Advanced economies account for a smaller share of emerging markets' exports and trade today than ten years ago. Even so, worsening growth in advanced economies makes the trade contagion to emerging markets more severe. One clear sign of the danger is the collapsing price of commodities, which have declined by over 50 percent since their highs this summer. As a result, emerging market exporters of commodities—for example, Russia, Brazil, and Argentina—face a decline in their export earnings.
Mercantilism: Gross versus net flows
One lesson that emerging markets, particularly in Asia, drew from the 1990s crisis was to self-insure themselves; that is, they decided to build up huge piles of foreign exchange reserves as a buffer against future financial winds. This was achieved in part by mercantilist policies that kept exchange rates competitive, boosted exports and muted imports. This strategy was dubbed by some Bretton Woods II because it involved de facto or de jure pegs to the dollar. This approach had the following impact: It reduced the net flows of capital into emerging markets; and in many cases, most strikingly for China, it actually made net flows go uphill—from poorer to richer countries. But the interesting thing was that emerging market countries did not reduce their gross flows; indeed, gross capital inflows rose sharply since the last crisis.

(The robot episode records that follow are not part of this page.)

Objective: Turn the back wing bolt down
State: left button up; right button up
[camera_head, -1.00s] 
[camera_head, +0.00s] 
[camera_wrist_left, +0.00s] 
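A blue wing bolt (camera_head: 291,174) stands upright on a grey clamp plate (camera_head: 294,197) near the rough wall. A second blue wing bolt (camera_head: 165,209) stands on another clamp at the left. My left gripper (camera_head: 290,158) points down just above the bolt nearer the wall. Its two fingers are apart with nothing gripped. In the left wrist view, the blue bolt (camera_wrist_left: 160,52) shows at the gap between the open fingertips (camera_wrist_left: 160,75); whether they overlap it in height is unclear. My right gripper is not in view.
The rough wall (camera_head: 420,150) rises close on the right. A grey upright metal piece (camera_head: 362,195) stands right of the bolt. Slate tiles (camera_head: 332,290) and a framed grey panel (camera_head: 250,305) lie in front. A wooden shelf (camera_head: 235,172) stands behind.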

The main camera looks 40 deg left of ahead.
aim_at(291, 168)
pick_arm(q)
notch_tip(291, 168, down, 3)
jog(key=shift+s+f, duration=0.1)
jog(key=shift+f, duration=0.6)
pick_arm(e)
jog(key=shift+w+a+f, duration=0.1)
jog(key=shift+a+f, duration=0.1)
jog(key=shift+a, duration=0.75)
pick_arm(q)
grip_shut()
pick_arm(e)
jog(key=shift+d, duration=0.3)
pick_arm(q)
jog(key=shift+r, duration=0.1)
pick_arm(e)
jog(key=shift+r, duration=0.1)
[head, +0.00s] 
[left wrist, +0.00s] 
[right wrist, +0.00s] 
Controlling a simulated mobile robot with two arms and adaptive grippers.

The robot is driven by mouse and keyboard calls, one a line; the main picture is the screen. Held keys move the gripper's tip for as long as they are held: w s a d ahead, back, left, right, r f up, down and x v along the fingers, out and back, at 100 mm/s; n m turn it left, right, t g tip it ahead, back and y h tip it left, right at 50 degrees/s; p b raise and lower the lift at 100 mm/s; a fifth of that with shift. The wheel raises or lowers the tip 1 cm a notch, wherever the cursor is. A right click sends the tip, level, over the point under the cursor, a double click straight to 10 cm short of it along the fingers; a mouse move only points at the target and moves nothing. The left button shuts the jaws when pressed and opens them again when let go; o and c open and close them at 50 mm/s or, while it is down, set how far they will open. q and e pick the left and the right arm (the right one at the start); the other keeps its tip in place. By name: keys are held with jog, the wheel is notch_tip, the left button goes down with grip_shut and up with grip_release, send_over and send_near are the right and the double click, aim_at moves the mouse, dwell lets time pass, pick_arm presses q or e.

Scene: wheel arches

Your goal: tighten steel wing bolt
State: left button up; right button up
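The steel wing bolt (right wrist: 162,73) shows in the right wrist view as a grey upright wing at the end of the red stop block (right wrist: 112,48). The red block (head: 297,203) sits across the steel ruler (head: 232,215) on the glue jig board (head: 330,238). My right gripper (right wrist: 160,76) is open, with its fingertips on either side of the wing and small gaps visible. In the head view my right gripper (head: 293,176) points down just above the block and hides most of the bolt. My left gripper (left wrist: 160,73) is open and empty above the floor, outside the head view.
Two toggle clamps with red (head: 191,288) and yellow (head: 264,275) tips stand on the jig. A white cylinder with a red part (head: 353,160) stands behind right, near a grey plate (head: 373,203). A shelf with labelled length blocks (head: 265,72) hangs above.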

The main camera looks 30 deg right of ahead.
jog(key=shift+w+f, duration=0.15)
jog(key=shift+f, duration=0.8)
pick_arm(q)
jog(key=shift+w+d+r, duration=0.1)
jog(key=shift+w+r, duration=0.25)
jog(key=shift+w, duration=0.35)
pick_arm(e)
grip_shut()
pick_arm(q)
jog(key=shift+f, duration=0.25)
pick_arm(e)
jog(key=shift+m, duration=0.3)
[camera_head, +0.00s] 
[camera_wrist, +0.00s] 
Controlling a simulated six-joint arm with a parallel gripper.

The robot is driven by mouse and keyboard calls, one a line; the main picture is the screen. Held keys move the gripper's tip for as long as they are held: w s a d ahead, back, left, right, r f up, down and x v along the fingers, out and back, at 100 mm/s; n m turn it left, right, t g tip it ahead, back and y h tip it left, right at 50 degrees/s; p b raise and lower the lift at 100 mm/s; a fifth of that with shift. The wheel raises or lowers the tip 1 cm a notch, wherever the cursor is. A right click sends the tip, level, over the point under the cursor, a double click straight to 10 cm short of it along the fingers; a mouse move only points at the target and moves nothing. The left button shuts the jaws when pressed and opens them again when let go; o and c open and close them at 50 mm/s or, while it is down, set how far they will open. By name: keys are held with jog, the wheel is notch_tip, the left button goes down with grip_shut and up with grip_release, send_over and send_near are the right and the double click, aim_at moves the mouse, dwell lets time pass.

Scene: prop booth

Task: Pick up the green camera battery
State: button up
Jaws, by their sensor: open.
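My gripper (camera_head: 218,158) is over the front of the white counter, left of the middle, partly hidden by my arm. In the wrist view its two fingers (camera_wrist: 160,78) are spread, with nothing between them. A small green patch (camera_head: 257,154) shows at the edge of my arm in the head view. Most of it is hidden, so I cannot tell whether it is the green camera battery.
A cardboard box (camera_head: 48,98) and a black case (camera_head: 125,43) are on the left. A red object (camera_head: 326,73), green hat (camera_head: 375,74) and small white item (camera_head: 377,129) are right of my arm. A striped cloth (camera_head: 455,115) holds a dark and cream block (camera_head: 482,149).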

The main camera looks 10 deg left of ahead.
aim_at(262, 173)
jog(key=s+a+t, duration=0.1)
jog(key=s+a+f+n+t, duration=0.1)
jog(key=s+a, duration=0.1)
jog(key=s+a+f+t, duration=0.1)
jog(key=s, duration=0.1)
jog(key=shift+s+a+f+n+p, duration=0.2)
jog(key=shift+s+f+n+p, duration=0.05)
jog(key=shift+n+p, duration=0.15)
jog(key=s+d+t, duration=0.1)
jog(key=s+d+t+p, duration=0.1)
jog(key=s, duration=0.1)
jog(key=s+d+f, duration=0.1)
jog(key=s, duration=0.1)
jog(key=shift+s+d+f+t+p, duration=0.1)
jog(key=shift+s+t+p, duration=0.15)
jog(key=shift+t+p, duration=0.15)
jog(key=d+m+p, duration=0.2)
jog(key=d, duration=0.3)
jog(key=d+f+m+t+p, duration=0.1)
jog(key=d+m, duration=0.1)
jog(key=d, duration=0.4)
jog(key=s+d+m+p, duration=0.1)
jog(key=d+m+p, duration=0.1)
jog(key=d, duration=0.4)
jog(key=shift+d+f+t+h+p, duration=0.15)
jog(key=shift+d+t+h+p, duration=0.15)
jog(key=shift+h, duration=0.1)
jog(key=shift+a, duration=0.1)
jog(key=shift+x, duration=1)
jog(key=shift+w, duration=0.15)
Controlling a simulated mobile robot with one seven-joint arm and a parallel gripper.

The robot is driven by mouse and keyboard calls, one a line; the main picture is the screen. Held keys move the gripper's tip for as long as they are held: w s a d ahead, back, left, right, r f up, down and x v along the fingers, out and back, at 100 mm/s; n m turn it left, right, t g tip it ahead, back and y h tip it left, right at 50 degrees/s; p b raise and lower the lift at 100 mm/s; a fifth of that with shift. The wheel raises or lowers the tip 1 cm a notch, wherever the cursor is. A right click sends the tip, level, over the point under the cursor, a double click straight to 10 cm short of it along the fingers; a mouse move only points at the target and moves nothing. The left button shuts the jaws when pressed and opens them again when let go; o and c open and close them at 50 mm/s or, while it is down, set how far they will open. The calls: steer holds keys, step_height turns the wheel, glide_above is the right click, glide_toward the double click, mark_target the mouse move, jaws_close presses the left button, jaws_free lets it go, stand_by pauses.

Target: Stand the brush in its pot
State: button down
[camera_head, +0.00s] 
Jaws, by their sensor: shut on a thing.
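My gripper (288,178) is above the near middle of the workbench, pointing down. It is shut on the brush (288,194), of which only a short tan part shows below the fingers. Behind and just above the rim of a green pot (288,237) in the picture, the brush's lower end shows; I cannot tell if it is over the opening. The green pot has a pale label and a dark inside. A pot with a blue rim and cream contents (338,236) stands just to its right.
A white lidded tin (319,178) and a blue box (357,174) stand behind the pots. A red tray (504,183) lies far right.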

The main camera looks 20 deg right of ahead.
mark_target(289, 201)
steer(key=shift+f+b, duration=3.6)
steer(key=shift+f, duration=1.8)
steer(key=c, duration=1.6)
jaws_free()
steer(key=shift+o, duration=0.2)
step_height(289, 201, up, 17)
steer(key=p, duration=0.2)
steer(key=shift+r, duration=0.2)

Now, what we have learned about financial crises is that when there is a collapse of confidence, gross flows matter a lot. If domestic banks or corporations fund themselves in foreign currency, they need to roll these over as the obligations related to gross flows fall due. In an environment of across-the-board deleveraging and flight to safety, rolling over is far from easy, and uncertainty about rolling over aggravates the loss in confidence. Thus, it is not enough to reduce net inflows or generate net outflows to insulate oneself from financial contagion; effective insulation apparently also requires minimizing gross flows, especially gross inflows. Mercantilism, which works on net flows, is insufficient as an insulation or buffering strategy. Brazil, India, and Korea are examples of countries that had small (or even negative) net inflows but they have not escaped financial contagion because they had large gross inflows.
China, of course, had large net outflows but also minimized gross inflows. It has, therefore, also been the country that has been most immune from financial contagion, despite the fact that it is facing an economic slowdown. But here's the rub: while mercantilism, and the associated pile of foreign reserves, provides some cushion against financial contagion, it actually increases vulnerability to trade contagion: the more the exports, the more dependent a country is on the health of foreign partners, and the more it suffers when partner country economies' head south. What you gain on the swings you seem to lose on the roundabaouts.
Either way, there is no getting away from interdependence. Emerging markets and their trading partners are in Bob Dylan's words "sooo entwined."